Skyrim Launches in less than a week, and I think that to say that I am excited is a whole level of understatement that has never been seen before. One day, centuries from now, lingual scholars will wonder whether anyone was truly excited before. For me, Skyrim isn’t just a game, but the continuation of an experience that has spanned decades. The Elder Scrolls have been like a second home for me, a world so rich and detailed that I have literally spent hundreds of hours (and quite possibly over a thousand) exploring. To give you an idea of just how much depth this series offers, in the third game Morrowind, there are 300 unique books scattered throughout the game world. Each book has excerpts that are fully rendered, most averaging 20-30 pages long. Oblivion increased this number almost twofold again, giving way to an actual library of texts, each meticulously detailing aspects of the rich history and cultural make up of the different races and settlements of the setting, a landmass known as Tamriel.

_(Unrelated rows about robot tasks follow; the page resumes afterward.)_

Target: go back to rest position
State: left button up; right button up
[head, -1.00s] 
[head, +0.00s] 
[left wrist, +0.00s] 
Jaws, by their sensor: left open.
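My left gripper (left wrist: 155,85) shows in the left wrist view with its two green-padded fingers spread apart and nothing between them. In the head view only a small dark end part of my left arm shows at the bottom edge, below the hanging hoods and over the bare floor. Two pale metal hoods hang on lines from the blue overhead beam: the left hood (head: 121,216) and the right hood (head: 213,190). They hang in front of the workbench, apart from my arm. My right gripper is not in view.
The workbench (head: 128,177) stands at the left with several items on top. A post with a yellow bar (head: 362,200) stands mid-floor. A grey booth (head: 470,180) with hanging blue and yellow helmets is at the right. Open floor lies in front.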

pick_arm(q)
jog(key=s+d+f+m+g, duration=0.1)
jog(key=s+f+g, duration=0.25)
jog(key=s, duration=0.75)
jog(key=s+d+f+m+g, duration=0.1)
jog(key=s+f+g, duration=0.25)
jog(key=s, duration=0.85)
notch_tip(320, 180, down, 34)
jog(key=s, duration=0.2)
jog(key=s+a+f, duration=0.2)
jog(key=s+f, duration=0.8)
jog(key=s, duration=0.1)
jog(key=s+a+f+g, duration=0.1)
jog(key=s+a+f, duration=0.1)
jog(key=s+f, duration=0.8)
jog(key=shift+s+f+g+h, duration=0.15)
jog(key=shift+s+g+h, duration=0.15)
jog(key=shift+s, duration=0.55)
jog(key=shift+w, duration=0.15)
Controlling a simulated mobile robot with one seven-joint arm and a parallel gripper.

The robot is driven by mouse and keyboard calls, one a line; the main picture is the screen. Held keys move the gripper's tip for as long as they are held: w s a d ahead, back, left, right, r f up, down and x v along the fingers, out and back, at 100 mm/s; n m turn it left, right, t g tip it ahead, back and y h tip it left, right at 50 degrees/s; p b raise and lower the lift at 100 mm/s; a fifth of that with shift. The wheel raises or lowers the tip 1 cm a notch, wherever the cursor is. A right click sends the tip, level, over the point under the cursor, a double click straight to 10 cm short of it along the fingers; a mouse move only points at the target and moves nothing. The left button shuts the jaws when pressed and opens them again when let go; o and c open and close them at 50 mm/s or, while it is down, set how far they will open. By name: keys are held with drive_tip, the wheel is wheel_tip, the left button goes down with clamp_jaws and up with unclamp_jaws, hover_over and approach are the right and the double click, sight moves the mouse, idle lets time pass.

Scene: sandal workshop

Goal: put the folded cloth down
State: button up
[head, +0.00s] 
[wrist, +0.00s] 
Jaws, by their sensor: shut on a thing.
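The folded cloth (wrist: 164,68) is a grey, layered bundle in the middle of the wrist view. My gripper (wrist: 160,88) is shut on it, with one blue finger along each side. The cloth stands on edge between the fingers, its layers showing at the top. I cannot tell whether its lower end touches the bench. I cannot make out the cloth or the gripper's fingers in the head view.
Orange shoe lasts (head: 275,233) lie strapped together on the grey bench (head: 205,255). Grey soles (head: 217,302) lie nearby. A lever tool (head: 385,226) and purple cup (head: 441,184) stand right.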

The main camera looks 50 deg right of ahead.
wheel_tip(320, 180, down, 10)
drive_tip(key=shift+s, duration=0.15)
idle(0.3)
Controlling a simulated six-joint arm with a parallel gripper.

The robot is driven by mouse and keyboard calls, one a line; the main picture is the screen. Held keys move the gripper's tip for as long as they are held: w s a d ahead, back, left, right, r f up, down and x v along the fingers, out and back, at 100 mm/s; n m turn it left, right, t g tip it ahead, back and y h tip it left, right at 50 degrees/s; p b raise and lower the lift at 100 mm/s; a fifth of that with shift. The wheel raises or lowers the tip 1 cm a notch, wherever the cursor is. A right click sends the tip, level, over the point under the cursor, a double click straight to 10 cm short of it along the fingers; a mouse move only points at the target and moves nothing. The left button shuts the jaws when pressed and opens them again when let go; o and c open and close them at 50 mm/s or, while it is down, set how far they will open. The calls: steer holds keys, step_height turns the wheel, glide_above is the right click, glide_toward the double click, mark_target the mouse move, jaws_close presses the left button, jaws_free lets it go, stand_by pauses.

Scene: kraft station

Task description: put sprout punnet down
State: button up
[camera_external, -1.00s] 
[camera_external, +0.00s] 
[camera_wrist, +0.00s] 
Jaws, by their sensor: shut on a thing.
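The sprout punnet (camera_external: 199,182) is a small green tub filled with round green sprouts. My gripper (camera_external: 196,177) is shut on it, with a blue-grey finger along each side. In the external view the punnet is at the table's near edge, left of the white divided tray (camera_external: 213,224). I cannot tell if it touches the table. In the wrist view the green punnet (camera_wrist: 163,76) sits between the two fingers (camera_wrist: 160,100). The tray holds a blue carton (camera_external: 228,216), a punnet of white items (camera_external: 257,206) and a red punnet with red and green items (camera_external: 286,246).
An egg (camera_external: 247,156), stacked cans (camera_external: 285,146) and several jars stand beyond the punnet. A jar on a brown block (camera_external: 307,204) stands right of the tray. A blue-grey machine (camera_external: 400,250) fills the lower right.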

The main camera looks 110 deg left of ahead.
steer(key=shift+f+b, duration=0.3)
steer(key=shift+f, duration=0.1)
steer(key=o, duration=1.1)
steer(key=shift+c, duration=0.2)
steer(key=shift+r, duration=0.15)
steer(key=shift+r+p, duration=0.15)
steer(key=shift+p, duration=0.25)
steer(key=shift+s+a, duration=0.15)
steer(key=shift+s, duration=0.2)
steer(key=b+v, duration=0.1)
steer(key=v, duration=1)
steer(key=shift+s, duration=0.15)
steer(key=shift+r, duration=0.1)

However it isn’t just the in game literature; the setting itself is a vast series of lands, covering thousands of square kilometres between the games, and within this are desolate settlements, bustling cities, ash volcanoes, forrested valleys, murky swamps, and snowing alps. Every location has a beautiful and gradual transition, every rock is appropriately weathered, every plant thoughtfully hand placed. The world feels alive, and that is probably one of the reasons I spent so much time escaping there, at a time when the real world just didn’t seem to offer me anything worthwhile. Fortunately for me and those I care about (and who care about me), those dark times are in my past now, but sometimes I wonder whether or not I would be here, and who I am today if it were not for Morrowind and that second life I led there.
This is why, several years ago, I decided to get a tattoo of the sigil of Alduin as depicted from Morrowind. Alduin is a prominent reference throughout The Elder Scrolls lore, known by a different name to each of the races of Tamriel, but sharing a common description; the Dragon-God of Time. So imagine my surprise and unbridled joy when it was announce that The Elder Scrolls V: Skyrim would feature none other than Alduin him/her/itself!
The tattoo itself has a story as well. It was done by the amazing Marc Pinto of Primitive Tattoos. Marc has done my other inking work, all of which is done in the traditional Japanese technique called Tebori. In contrast to “Western” tattoing, Tebori is done by hand, using a sharp implement to push the ink under the skin.
As no machines are involved the whole process is very quiet, so much that you can hear the sound of the implement piercing the skin; this is called Shakki, an onomatopoeic description of the noise it makes, and is deceptively relaxing.
Tebori is a time consuming technique, but the final results are most definitely worth it. I find that the ink stays darker for longer, the lines are more crisp and suffer edge-bleeding less, and the shading that is employed is far more uniform and smooth.
A good Horishi (trained artist) is hard to find, as the training alone takes years of dedication and commitment. An Uchideshi (apprentice) will work under a strict regimen, hand making the needles, the ink (Sumi), and keeping the studio clean and ready. At any one time, there are only a handful of artists trained in Tebori, and Marc Pinto is truly a phenomenal artist whom I have a great amount of respect and admiration for.
This particular piece took about 4 hours to complete, and the experience was amazing. The ultimate irony was that the chair had no head rest, and so my neck was sore and tired from holding it at an awkward angle. This complaint coming from the person who is having thousands upon thousands of needles puncturing his skin and depositing activated carbon underneath it.
The result was incredible and I was superbly happy with it then, as I am now. People often ask me what the tattoo is (as it is my only visible one when I am fully clothed), and often I tell them that it is either the Sigil of Alduin, the Dragon God, or the Akaviri Sigil from Morrowind (this is a long held debate among fans of the Elder Scrolls, but I won’t go into it here). When they ask why I would get a video game tattoo, often while smirking, I tell them that to me The Elder Scrolls are more than just a game. They are a symbol of creativity, dedication, and most of all they are a reminder that no matter how difficult things might have been, or how difficult they might be in the future, I was able to get through them.
So finally, I would like to say Thank You to Bethesda, and the team behind all of the Elder Scrolls games. You might not realise it, but you have indirectly helped to make me who I am today, and I cannot express enough how much that means to me.